Dargan’s career began in wildland firefighting in the late 1970s, at a time when few women stood at the front lines. “Those were rough years,” Dargan said. “The world was not ready for women firefighters for the most part in 1977. Most of the women hired then did not make it their career, but a few of us did. A high tolerance for pain and grit got me through my first years.” Dargan’s interest in natural resources and the environment led her to Cal Poly, where she worked her way through college as a seasonal firefighter with Cal Fire and explored internships in land use planning and environmental services. Dargan’s love for fighting fires continued to grow, as did her career trajectory.

Dargan was a part of the San Luis Obispo unit of Cal Fire for many years before working in Monterey, Nevada and Napa counties. She became assistant state fire marshal in 2005 and was appointed state fire marshal in 2007. She didn’t stop there. After retiring, Dargan founded Intterra, a geospatial situational awareness and analytics company that specializes in software for firefighters to assist them on the ground in states across the country. And just recently, she accepted an advisory position to the White House focused on resiliency and wildfires at the federal level. “My interest in the environment and land use planning was a unique combination at the time, and while I was pulled to the problem of fire, I’ve always looked to the bigger picture of what is driving wildfires as they become more and more emergent to communities and ecosystems in California,” Dargan said.
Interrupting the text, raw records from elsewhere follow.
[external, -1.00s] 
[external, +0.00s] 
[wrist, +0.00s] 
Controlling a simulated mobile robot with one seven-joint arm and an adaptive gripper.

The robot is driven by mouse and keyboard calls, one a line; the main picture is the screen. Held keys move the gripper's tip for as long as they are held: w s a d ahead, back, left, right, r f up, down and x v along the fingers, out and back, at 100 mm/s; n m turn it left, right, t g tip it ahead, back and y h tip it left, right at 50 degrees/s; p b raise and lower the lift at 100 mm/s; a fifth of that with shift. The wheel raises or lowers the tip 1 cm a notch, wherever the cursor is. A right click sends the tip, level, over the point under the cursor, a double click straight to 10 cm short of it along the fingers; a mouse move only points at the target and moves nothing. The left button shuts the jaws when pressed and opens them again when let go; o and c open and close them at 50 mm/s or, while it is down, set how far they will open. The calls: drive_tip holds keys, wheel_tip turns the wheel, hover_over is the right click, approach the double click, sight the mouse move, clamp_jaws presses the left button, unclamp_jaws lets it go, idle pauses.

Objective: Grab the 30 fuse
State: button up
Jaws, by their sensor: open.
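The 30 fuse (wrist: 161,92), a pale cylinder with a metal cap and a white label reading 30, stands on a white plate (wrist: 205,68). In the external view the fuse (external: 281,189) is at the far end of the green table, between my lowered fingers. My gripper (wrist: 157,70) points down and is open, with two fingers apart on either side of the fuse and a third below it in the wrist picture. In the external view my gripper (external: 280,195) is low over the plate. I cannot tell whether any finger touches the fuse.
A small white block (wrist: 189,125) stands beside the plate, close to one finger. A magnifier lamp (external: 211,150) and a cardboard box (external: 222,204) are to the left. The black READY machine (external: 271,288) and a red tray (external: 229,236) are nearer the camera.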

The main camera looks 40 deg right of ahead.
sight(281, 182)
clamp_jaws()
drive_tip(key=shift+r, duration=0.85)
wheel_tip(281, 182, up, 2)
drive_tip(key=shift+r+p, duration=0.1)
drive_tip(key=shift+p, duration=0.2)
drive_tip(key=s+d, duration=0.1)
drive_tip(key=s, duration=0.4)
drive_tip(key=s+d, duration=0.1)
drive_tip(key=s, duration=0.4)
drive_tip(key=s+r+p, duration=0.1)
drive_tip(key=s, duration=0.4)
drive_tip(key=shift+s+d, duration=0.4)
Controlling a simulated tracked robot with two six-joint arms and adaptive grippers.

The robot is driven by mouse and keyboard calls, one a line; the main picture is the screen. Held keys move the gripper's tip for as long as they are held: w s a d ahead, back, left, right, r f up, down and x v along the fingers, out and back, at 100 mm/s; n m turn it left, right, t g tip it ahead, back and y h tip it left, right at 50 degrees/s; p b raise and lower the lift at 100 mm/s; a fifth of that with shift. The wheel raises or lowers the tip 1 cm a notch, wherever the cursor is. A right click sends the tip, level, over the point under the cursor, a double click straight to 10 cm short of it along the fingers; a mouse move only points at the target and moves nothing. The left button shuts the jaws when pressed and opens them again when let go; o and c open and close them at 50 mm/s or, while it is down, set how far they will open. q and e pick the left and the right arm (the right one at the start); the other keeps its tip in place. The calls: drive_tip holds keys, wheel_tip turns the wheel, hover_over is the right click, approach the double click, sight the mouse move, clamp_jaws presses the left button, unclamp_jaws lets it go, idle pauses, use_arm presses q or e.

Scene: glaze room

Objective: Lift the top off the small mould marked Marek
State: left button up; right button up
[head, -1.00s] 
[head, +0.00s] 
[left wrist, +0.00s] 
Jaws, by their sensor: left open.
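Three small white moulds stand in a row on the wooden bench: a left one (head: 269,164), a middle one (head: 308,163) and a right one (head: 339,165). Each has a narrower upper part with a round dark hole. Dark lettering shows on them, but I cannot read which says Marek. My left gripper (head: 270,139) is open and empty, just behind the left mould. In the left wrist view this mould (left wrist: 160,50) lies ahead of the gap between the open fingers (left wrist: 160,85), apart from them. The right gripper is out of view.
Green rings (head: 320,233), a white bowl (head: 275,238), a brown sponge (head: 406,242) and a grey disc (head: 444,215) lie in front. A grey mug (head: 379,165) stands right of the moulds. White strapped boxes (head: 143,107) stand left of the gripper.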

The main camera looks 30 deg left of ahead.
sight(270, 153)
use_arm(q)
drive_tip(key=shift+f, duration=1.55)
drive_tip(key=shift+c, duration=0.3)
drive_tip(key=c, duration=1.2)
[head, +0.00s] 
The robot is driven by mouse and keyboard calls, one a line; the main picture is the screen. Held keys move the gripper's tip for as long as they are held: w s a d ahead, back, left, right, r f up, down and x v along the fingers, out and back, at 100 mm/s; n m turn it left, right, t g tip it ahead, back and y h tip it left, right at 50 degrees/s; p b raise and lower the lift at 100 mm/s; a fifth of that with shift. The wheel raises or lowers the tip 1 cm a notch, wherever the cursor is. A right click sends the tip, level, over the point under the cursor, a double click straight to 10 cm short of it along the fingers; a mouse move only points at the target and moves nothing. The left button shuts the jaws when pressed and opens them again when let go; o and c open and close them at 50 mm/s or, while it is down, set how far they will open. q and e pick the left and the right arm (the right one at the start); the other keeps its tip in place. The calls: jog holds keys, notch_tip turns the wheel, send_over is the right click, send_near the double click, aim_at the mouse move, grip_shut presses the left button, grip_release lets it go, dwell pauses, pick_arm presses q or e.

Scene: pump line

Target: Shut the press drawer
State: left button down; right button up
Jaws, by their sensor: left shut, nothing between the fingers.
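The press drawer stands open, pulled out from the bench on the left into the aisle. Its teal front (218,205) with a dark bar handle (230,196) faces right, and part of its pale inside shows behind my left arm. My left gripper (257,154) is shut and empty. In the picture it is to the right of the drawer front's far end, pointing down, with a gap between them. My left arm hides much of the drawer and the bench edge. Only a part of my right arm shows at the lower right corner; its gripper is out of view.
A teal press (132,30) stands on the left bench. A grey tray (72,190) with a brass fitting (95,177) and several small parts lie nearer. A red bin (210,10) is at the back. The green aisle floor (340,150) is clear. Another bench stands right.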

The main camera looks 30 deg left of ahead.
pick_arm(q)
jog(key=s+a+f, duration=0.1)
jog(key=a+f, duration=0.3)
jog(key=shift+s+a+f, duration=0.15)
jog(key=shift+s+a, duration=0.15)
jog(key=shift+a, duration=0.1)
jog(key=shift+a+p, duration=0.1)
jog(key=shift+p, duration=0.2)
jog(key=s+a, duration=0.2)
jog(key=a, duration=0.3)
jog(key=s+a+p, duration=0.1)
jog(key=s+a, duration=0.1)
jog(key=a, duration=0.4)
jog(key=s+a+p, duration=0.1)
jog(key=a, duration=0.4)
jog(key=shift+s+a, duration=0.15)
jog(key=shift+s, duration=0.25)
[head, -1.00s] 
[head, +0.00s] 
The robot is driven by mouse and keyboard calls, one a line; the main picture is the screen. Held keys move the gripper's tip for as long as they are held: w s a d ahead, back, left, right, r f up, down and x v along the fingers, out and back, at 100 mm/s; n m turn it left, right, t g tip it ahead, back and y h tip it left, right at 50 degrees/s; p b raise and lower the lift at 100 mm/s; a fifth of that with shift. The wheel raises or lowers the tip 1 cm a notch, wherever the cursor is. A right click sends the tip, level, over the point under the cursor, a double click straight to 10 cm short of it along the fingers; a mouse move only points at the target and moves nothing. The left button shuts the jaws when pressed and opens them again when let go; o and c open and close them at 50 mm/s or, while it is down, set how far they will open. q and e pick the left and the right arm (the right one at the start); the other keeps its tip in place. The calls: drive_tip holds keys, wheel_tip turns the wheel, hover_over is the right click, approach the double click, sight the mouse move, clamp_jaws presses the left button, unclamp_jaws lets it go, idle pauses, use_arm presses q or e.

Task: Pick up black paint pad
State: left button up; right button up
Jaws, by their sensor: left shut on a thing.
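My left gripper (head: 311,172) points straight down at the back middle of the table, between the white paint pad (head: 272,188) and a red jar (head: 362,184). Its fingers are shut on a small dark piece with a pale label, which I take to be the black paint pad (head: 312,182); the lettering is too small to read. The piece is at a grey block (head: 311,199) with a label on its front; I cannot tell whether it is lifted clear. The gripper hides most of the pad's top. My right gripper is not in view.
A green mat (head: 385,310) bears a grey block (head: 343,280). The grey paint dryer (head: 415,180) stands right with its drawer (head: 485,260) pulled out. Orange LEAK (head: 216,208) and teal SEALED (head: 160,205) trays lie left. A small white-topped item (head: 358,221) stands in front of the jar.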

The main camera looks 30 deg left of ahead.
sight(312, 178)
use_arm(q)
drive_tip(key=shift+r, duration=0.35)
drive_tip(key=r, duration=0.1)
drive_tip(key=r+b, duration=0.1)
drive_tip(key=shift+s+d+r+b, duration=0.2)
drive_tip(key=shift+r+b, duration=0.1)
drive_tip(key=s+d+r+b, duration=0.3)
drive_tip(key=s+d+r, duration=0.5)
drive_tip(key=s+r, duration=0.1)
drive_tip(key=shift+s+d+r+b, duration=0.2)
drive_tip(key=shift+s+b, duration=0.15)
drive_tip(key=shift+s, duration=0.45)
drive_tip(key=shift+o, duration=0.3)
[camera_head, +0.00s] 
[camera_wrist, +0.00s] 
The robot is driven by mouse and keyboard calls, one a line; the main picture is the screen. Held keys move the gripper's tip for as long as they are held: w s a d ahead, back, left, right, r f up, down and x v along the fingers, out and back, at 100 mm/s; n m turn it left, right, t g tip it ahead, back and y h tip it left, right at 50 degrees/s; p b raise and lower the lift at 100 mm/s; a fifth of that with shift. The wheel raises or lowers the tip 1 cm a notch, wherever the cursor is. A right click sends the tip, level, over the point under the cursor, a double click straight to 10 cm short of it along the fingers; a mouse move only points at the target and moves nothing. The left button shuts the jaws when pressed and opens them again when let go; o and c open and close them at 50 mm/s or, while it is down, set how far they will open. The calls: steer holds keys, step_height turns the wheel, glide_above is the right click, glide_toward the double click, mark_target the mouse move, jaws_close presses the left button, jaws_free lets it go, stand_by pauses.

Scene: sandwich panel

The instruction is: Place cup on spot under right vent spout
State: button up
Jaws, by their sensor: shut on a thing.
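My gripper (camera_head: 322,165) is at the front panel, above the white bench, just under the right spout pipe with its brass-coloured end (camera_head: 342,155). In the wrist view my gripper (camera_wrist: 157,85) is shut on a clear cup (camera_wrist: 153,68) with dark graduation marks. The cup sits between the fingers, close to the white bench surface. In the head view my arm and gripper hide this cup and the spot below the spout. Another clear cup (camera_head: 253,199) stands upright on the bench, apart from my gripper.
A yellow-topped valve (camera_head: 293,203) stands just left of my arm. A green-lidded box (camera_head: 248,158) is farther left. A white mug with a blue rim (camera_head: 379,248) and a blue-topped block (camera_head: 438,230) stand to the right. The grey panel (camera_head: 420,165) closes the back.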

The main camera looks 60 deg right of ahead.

While humble in nature, Dargan is ever cognizant of the role she has played as one of the first female leaders in the industry. “Being the first female was my everyday experience of work from the day I started until the day I became the state fire marshal,” said Dargan. “I felt the privilege of it, the honor of it, and the weight of it.” From working as the first female air attack in Paso Robles to being pointed at while driving the fire engine, Dargan continued to break ground. “It was exciting and exhilarating, and I have always worked really hard to live up to the expectations that come with being the first in many ways.” She acknowledges that she’s worked hard over the years to change attitudes, as many women have while working in male-oriented fields. “You have to do three things simultaneously: You have to be excellent at what you do, you have to fit in because it is about teamwork, and you have to acknowledge that you are different. But you can’t be too different. It is important to balance being authentic and being true to yourself as a woman.”Dargan said the complexity of the wildfires in California and nationwide can be daunting at times but remaining engaged and facing the reality of the situation is the only way to move forward. “It is important to tell people that there is a lot more suffering coming to our communities,” she said. “There will be community losses, ecosystem losses, and I worry about the watershed basins of Northern California running dry. I feel like I need to sound the alarm and warn of what is coming while also working very hard to connect to what we can do.”

Dargan remains entrenched in policy work as it relates to fire and natural resources management, both in her decade-long role volunteering on the California Fire Safe Council and in her future advisory position with the White House Office of Science and Technology Policy. For Dargan, the challenge is urging policy innovation to keep up with the pace and scale of the problem. “This is an opportunity to have a voice and lend my experience to the bigger picture of what the country is going to do while knowing that changing climate conditions mean that wildfires are going to get worse before they get better,” Dargan said. “We need to craft big-scale solutions through funding and creating policy."

She encourages future Cal Poly graduates to join the effort by being prepared to make change. “We have to make change now,” Dargan said. “Future graduates need to arrive with an ethos ready to effect radical policy changes and a well-formed network of peers. We need them to come with force and mass and their voices ready.”